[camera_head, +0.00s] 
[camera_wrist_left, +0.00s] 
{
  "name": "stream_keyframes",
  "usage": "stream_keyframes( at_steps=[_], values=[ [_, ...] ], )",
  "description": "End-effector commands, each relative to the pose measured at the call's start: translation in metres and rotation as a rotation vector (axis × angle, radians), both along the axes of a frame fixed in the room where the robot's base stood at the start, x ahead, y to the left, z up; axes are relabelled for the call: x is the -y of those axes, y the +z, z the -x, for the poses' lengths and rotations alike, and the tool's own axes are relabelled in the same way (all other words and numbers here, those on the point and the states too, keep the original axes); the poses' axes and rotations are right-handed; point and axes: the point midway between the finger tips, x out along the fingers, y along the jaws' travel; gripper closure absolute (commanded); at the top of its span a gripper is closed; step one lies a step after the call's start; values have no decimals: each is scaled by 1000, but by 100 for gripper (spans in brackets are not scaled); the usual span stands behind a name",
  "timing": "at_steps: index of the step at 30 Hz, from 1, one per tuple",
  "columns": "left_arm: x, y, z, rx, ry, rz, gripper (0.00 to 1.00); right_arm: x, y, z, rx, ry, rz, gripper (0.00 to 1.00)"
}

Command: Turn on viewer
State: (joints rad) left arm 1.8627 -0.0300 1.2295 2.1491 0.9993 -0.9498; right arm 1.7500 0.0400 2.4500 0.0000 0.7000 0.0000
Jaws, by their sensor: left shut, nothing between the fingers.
#####
What is required | Please output the entire listing exactly as it stands.

Response below |
[camera_head, +0.00s] 
[camera_wrist_left, +0.00s] 
{
  "name": "stream_keyframes",
  "usage": "stream_keyframes( at_steps=[_], values=[ [_, ...] ], )",
  "description": "End-effector commands, each relative to the pose measured at the call's start: translation in metres and rotation as a rotation vector (axis × angle, radians), both along the axes of a frame fixed in the room where the robot's base stood at the start, x ahead, y to the left, z up; axes are relabelled for the call: x is the -y of those axes, y the +z, z the -x, for the poses' lengths and rotations alike, and the tool's own axes are relabelled in the same way (all other words and numbers here, those on the point and the states too, keep the original axes); the poses' axes and rotations are right-handed; point and axes: the point midway between the finger tips, x out along the fingers, y along the jaws' travel; gripper closure absolute (commanded); at the top of its span a gripper is closed; step one lies a step after the call's start; values have no decimals: each is scaled by 1000, but by 100 for gripper (spans in brackets are not scaled); the usual span stands behind a name",
  "timing": "at_steps: index of the step at 30 Hz, from 1, one per tuple",
  "columns": "left_arm: x, y, z, rx, ry, rz, gripper (0.00 to 1.00); right_arm: x, y, z, rx, ry, rz, gripper (0.00 to 1.00)"
}

Command: Turn on viewer
State: (joints rad) left arm 1.8627 -0.0300 1.2295 2.1491 0.9993 -0.9498; right arm 1.7500 0.0400 2.4500 0.0000 0.7000 0.0000
Jaws, by their sensor: left shut, nothing between the fingers.

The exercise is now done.